* _What is expected_
Repeat every entry word for word, skipping the pictures.

+---+

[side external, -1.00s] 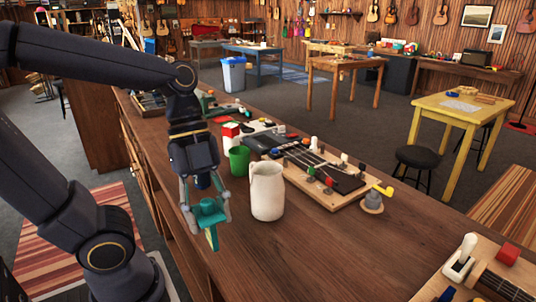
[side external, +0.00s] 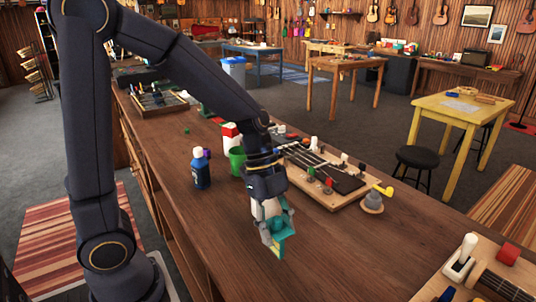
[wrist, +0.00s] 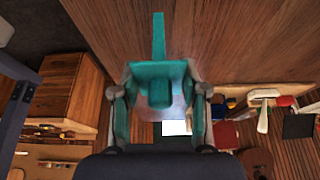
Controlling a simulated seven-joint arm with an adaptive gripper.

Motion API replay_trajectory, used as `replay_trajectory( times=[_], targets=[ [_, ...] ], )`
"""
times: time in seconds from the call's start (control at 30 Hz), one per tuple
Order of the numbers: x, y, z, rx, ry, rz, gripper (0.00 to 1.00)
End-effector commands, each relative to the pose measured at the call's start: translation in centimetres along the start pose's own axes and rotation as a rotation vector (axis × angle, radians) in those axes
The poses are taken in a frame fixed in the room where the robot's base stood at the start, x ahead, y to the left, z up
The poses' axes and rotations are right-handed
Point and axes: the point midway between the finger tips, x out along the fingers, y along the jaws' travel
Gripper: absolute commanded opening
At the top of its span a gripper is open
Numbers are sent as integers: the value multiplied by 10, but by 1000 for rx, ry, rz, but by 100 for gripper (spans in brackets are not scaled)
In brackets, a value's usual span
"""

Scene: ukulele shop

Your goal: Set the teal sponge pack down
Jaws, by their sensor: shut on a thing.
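The teal sponge pack (side external: 283,241) is in my gripper (side external: 275,229), which is shut on it. In the side external view it hangs low over the brown workbench top (side external: 330,250), in front of the white pitcher, and I cannot tell if its lower end touches the wood. In the wrist view the pack (wrist: 158,72) sits between the two fingers of my gripper (wrist: 160,105), with a long thin teal part reaching out over the wood.
A blue bottle with a white cap (side external: 201,170) and a green cup (side external: 237,161) stand behind my gripper. A board with a fretted neck (side external: 325,175) lies at the right, with a grey stacked piece (side external: 372,202) at its corner.

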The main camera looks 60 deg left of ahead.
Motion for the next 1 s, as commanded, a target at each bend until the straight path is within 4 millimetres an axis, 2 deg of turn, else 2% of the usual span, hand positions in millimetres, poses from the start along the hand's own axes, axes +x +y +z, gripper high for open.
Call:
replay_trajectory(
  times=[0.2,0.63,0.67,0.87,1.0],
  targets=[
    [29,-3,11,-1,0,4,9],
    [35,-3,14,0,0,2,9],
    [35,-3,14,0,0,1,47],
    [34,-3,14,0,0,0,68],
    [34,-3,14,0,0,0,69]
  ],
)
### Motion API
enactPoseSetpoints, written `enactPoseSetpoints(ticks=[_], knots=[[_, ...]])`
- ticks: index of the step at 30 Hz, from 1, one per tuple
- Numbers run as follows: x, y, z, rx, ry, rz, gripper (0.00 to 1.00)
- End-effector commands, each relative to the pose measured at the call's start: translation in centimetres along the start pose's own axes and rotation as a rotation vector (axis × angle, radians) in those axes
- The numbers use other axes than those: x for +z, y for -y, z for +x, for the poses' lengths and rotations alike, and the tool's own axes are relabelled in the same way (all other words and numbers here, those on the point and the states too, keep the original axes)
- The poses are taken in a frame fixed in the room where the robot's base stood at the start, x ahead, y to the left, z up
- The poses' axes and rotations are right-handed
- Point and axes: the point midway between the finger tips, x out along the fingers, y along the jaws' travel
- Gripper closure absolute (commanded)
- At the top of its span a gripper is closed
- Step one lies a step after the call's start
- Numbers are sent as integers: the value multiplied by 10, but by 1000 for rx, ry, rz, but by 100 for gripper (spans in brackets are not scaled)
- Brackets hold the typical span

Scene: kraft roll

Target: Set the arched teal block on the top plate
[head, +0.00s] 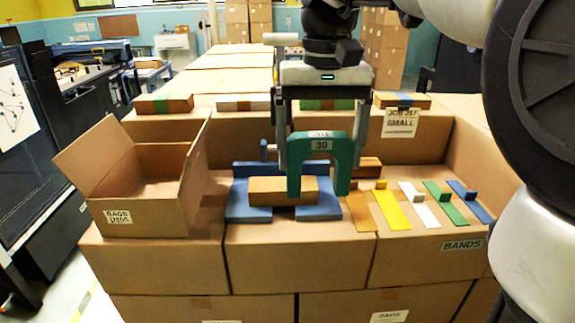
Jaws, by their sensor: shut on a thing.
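The arched teal block (343,170) carries a label reading 30 and hangs upright with its legs down. My gripper (320,141) is shut on it, with one finger along each side of the arch. The block is in front of a blue fixture (240,206) made of several flat and raised pieces. A brown wooden block (267,192) lies on the fixture, and one teal leg overlaps it in the picture. I cannot tell whether the legs touch anything below. No part is clearly recognisable as the top plate; the arch hides some of the fixture.
An open carton (145,215) stands left of the fixture. Coloured strips, including a yellow strip (390,211) and a green strip (447,205), lie to the right by the BANDS label (462,245).

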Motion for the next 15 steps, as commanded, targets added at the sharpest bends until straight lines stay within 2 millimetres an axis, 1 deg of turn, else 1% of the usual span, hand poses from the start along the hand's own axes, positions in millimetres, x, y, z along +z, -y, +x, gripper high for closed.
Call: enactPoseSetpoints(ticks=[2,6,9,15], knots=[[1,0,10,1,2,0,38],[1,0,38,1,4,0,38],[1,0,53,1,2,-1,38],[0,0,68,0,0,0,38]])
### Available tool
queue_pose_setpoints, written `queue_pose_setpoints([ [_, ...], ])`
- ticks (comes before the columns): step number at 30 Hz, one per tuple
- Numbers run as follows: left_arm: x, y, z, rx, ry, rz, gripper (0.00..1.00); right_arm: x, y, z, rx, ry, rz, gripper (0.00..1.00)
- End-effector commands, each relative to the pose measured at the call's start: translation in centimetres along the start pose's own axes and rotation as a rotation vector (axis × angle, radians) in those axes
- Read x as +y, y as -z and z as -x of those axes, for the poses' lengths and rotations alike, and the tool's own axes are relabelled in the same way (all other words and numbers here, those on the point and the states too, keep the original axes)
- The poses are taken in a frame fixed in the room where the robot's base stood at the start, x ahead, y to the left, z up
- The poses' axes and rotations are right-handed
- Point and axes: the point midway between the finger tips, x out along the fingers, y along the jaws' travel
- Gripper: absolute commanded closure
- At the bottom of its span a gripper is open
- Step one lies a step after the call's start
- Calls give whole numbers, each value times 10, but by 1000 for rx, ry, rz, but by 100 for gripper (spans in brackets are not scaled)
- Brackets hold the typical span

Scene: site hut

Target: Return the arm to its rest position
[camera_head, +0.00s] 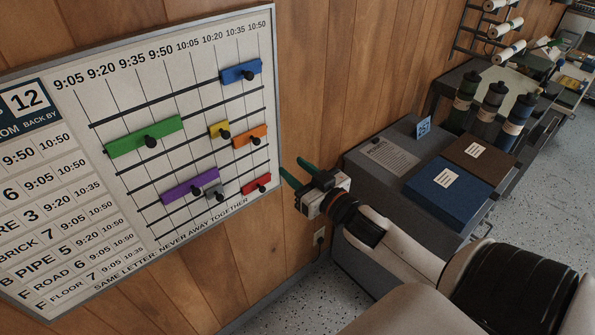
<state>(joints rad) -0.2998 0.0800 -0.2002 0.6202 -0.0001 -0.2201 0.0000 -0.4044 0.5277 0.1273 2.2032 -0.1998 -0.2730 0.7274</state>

+---+

* _Exercise output_
[side external, -1.00s] 
[side external, +0.00s] 
[wrist, +0.00s] 
Controlling a simulated seven-joint arm with an adaptive gripper.

Motion API replay_trajectory, used as `replay_trajectory( times=[_], targets=[ [_, ...] ], )`
"""
times: time in seconds from the call's start (control at 30 Hz), one per tuple
Order of the numbers: x, y, z, rx, ry, rz, gripper (0.00 to 1.00)
End-effector commands, each relative to the pose measured at the call's start: translation in centimetres along the start pose's own axes and rotation as a rotation vector (axis × angle, radians) in those axes
The poses are taken in a frame fixed in the room where the robot's base stood at the start, x ahead, y to the left, z up
The poses' axes and rotations are right-handed
Point and axes: the point midway between the finger tips, x out along the fingers, y along the jaws' travel
Gripper: absolute commanded opening
At the top of its span a gripper is open
Numbers are sent as integers: the value multiplied by 10, but by 1000 for rx, ry, rz, but by 100 for gripper (spans in brackets are not scaled)
In brackets, a value's usual span
"""

Scene: ukulele shop

Your goal: Set the teal sponge pack down
Jaws, by their sensor: shut on a thing.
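The teal sponge pack (side external: 283,241) is in my gripper (side external: 275,229), which is shut on it. In the side external view it hangs low over the brown workbench top (side external: 330,250), in front of the white pitcher, and I cannot tell if its lower end touches the wood. In the wrist view the pack (wrist: 158,72) sits between the two fingers of my gripper (wrist: 160,105), with a long thin teal part reaching out over the wood.
A blue bottle with a white cap (side external: 201,170) and a green cup (side external: 237,161) stand behind my gripper. A board with a fretted neck (side external: 325,175) lies at the right, with a grey stacked piece (side external: 372,202) at its corner.

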The main camera looks 60 deg left of ahead.
Motion for the next 1 s, as commanded, a target at each bend until the straight path is within 4 millimetres an axis, 2 deg of turn, else 2% of the usual span, hand positions in millimetres, poses from the start along the hand's own axes, axes +x +y +z, gripper high for open.
Call:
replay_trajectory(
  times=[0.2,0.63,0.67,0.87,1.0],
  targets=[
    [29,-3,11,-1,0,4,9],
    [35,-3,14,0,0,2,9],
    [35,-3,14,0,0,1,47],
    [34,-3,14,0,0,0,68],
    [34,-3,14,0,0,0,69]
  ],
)
### Motion API
enactPoseSetpoints, written `enactPoseSetpoints(ticks=[_], knots=[[_, ...]])`
- ticks: index of the step at 30 Hz, from 1, one per tuple
- Numbers run as follows: x, y, z, rx, ry, rz, gripper (0.00 to 1.00)
- End-effector commands, each relative to the pose measured at the call's start: translation in centimetres along the start pose's own axes and rotation as a rotation vector (axis × angle, radians) in those axes
- The numbers use other axes than those: x for +z, y for -y, z for +x, for the poses' lengths and rotations alike, and the tool's own axes are relabelled in the same way (all other words and numbers here, those on the point and the states too, keep the original axes)
- The poses are taken in a frame fixed in the room where the robot's base stood at the start, x ahead, y to the left, z up
- The poses' axes and rotations are right-handed
- Point and axes: the point midway between the finger tips, x out along the fingers, y along the jaws' travel
- Gripper closure absolute (commanded)
- At the top of its span a gripper is closed
- Step one lies a step after the call's start
- Numbers are sent as integers: the value multiplied by 10, but by 1000 for rx, ry, rz, but by 100 for gripper (spans in brackets are not scaled)
- Brackets hold the typical span

Scene: kraft roll

Target: Set the arched teal block on the top plate
[head, +0.00s] 
Jaws, by their sensor: shut on a thing.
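The arched teal block (343,170) carries a label reading 30 and hangs upright with its legs down. My gripper (320,141) is shut on it, with one finger along each side of the arch. The block is in front of a blue fixture (240,206) made of several flat and raised pieces. A brown wooden block (267,192) lies on the fixture, and one teal leg overlaps it in the picture. I cannot tell whether the legs touch anything below. No part is clearly recognisable as the top plate; the arch hides some of the fixture.
An open carton (145,215) stands left of the fixture. Coloured strips, including a yellow strip (390,211) and a green strip (447,205), lie to the right by the BANDS label (462,245).

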Motion for the next 15 steps, as commanded, targets added at the sharpest bends until straight lines stay within 2 millimetres an axis, 1 deg of turn, else 1% of the usual span, hand poses from the start along the hand's own axes, positions in millimetres, x, y, z along +z, -y, +x, gripper high for closed.
Call: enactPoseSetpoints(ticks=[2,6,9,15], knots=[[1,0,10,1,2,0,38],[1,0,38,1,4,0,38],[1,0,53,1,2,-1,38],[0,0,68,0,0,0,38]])
### Available tool
queue_pose_setpoints, written `queue_pose_setpoints([ [_, ...], ])`
- ticks (comes before the columns): step number at 30 Hz, one per tuple
- Numbers run as follows: left_arm: x, y, z, rx, ry, rz, gripper (0.00..1.00); right_arm: x, y, z, rx, ry, rz, gripper (0.00..1.00)
- End-effector commands, each relative to the pose measured at the call's start: translation in centimetres along the start pose's own axes and rotation as a rotation vector (axis × angle, radians) in those axes
- Read x as +y, y as -z and z as -x of those axes, for the poses' lengths and rotations alike, and the tool's own axes are relabelled in the same way (all other words and numbers here, those on the point and the states too, keep the original axes)
- The poses are taken in a frame fixed in the room where the robot's base stood at the start, x ahead, y to the left, z up
- The poses' axes and rotations are right-handed
- Point and axes: the point midway between the finger tips, x out along the fingers, y along the jaws' travel
- Gripper: absolute commanded closure
- At the bottom of its span a gripper is open
- Step one lies a step after the call's start
- Calls give whole numbers, each value times 10, but by 1000 for rx, ry, rz, but by 100 for gripper (spans in brackets are not scaled)
- Brackets hold the typical span

Scene: site hut

Target: Return the arm to its rest position
[camera_head, +0.00s] 
<state>(joints rad) -0.2998 0.0800 -0.2002 0.6202 -0.0001 -0.2201 0.0000 -0.4044 0.5277 0.1273 2.2032 -0.1998 -0.2730 0.7274</state>

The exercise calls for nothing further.